» What is expected: Where a line holds the word "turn", copy that line.
** START Information shown **
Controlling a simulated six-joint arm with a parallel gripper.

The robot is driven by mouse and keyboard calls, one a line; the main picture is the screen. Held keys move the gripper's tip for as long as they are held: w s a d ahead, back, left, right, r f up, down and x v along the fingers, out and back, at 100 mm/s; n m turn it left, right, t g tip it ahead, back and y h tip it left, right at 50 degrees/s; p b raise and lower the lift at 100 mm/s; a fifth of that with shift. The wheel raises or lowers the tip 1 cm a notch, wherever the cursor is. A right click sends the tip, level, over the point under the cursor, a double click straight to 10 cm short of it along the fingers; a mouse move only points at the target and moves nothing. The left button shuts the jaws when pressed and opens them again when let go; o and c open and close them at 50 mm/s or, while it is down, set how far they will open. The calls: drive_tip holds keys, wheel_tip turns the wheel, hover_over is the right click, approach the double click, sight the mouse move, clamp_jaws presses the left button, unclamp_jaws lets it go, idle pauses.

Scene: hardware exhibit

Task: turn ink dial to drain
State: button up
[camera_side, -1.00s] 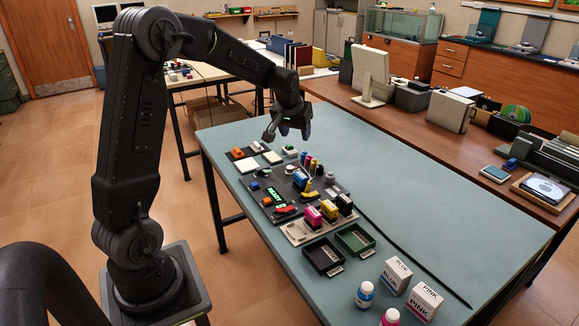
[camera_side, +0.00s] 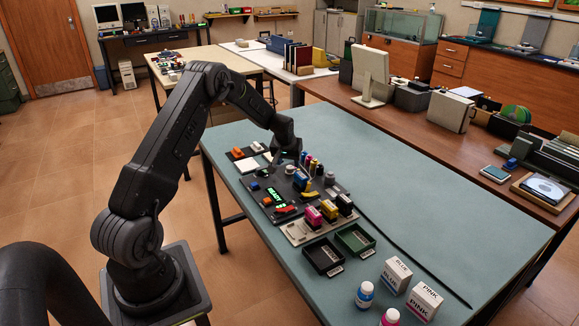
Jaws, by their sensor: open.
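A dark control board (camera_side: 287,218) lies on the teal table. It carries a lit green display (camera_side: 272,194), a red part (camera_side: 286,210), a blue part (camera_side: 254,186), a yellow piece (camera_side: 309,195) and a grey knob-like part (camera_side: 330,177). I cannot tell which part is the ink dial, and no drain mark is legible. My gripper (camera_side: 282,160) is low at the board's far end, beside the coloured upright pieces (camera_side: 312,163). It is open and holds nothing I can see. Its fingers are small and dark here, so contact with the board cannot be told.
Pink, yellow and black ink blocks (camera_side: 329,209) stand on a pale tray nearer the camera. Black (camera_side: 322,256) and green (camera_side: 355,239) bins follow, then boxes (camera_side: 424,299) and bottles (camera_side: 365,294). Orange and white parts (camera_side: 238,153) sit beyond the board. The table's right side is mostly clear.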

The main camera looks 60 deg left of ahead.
** END Information shown **
» Completed exercise:
The robot is driven by mouse and keyboard calls, one a line; the main picture is the screen. Held keys move the gripper's tip for as long as they are held: w s a d ahead, back, left, right, r f up, down and x v along the fingers, out and back, at 100 mm/s; n m turn it left, right, t g tip it ahead, back and y h tip it left, right at 50 degrees/s; p b raise and lower the lift at 100 mm/s; a fifth of that with shift. The wheel raises or lowers the tip 1 cm a notch, wherever the cursor is. A right click sends the tip, level, over the point under the cursor, a double click straight to 10 cm short of it along the fingers; a mouse move only points at the target and moves nothing. The left button shuts the jaws when pressed and opens them again when let go; o and c open and close them at 50 mm/s or, while it is down, set how far they will open. The calls: drive_tip holds keys, wheel_tip turns the wheel, hover_over is the right click, approach the double click, sight the mouse move, clamp_jaws presses the left button, unclamp_jaws lets it go, idle pauses.
Task: turn ink dial to drain

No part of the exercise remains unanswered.